## Start

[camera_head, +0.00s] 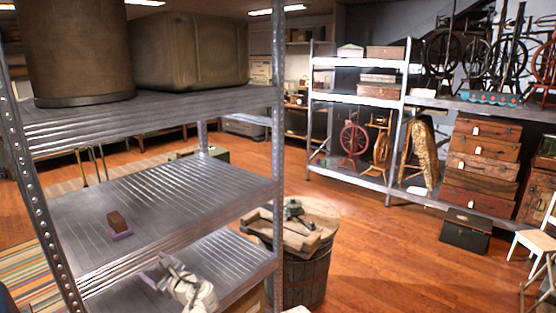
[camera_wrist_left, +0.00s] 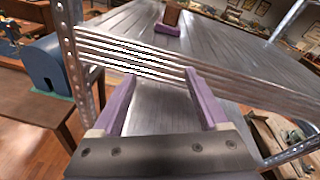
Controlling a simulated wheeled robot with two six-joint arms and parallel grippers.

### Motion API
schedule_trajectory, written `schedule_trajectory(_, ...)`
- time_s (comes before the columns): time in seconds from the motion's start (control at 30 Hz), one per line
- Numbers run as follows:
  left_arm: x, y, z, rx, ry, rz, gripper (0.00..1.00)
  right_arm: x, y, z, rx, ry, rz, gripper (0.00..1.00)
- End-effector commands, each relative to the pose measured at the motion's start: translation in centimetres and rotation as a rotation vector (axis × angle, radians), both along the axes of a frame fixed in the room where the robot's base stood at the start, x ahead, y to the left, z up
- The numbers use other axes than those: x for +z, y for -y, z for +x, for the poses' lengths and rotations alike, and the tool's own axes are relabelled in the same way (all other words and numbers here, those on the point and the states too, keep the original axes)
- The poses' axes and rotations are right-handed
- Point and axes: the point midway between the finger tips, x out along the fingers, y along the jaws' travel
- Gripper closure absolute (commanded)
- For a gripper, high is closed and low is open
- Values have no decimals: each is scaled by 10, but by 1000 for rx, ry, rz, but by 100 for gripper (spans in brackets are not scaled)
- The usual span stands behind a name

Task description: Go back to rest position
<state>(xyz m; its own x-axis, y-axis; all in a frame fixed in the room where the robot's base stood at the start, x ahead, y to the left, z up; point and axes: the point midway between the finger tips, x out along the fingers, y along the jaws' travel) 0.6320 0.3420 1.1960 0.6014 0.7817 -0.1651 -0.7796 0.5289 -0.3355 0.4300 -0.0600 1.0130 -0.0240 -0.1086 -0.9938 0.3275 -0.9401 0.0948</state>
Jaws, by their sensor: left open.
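My left gripper (camera_head: 160,268) is in front of the metal shelf rack, just outside the front edge of its middle shelf (camera_head: 190,190). In the left wrist view its two purple fingers (camera_wrist_left: 160,76) are apart with nothing between them, facing the shelf's ribbed edge. A small brown block on a purple base (camera_head: 117,222) stands on the middle shelf, apart from the gripper. It also shows beyond the fingertips in the left wrist view (camera_wrist_left: 168,20). My right gripper is not in view.
A rack post (camera_head: 278,150) stands right of my left arm. A barrel (camera_head: 300,275) with wooden pieces on top is beyond it. A large drum (camera_head: 75,45) and a case (camera_head: 190,50) sit on the top shelf. Open wooden floor lies to the right.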

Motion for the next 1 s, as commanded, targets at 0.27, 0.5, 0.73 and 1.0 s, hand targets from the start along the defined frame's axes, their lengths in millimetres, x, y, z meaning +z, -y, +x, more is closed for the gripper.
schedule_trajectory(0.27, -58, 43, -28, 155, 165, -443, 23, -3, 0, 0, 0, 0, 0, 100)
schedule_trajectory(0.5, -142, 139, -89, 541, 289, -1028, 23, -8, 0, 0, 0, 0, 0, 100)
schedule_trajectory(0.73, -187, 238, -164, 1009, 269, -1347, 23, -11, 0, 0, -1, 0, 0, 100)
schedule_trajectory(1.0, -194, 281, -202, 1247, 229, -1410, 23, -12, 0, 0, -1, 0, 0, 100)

## End

== WRITTEN TASK ==
Find the lines above that contain the word "each" and collect them.

== RIGHT ANSWER ==
- End-effector commands, each relative to the pose measured at the motion's start: translation in centimetres and rotation as a rotation vector (axis × angle, radians), both along the axes of a frame fixed in the room where the robot's base stood at the start, x ahead, y to the left, z up
- Values have no decimals: each is scaled by 10, but by 1000 for rx, ry, rz, but by 100 for gripper (spans in brackets are not scaled)

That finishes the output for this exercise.